- Problem requirements:
Repeat, exactly, the run of lines that opens with the line containing "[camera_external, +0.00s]" and closes with the line containing "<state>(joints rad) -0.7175", and leave all other lines out.
>>>>
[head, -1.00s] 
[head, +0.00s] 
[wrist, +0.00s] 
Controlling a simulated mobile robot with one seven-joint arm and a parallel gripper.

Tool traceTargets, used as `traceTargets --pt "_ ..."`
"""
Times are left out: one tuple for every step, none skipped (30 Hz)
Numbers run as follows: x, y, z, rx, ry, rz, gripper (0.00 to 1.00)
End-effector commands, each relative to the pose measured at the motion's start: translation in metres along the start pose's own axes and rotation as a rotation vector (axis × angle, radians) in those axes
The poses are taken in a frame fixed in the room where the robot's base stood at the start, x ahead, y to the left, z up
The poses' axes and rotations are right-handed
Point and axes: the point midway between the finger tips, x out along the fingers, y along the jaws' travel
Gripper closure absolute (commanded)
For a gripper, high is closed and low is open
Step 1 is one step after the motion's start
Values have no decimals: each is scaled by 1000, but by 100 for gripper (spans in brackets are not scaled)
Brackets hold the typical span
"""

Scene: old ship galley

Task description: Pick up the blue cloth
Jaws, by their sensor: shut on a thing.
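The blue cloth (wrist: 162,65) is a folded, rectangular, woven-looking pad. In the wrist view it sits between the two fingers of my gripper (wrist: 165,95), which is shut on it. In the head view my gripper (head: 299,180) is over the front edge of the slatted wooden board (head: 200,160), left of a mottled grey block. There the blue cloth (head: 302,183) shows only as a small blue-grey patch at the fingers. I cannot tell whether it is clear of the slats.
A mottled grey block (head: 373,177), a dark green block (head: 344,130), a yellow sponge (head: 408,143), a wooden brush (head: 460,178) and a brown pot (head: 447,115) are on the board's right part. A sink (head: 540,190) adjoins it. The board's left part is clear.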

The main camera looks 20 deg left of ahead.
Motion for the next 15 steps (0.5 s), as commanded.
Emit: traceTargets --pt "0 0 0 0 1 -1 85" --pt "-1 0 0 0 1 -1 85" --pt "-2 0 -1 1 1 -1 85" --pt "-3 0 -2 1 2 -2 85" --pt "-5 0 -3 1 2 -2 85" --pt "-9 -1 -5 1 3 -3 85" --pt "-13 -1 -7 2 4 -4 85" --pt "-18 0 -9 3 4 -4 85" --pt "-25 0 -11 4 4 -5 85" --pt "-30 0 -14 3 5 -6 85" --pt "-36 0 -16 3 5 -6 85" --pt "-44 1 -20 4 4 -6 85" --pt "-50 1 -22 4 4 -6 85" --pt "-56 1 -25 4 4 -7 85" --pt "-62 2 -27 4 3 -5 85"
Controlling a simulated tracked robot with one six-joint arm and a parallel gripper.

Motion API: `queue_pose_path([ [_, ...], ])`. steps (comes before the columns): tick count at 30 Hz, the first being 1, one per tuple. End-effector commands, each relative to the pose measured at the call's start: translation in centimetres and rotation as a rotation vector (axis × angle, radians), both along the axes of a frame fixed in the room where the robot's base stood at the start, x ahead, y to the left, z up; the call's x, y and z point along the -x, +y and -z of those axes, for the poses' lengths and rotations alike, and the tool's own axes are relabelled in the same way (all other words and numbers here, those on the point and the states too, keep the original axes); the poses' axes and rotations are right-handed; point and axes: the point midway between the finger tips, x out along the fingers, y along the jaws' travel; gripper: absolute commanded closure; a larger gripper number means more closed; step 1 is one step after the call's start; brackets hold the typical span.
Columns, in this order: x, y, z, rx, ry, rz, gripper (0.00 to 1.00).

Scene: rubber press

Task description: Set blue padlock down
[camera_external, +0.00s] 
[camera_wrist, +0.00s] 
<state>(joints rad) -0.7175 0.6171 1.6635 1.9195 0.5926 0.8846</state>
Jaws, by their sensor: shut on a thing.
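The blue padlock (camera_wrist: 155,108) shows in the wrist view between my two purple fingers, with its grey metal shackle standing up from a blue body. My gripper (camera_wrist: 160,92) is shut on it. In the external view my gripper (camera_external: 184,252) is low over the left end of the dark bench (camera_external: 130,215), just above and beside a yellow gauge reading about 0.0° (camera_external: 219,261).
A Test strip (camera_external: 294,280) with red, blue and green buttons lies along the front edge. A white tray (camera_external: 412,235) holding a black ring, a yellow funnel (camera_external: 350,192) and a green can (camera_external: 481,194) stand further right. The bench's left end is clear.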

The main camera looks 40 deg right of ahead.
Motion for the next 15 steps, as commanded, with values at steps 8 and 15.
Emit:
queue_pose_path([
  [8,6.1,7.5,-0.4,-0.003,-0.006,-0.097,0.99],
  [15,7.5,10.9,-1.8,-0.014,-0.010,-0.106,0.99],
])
<<<<
- Task output:
[camera_external, +0.00s] 
[camera_wrist, +0.00s] 
<state>(joints rad) -0.7175 0.6171 1.6635 1.9195 0.5926 0.8846</state>

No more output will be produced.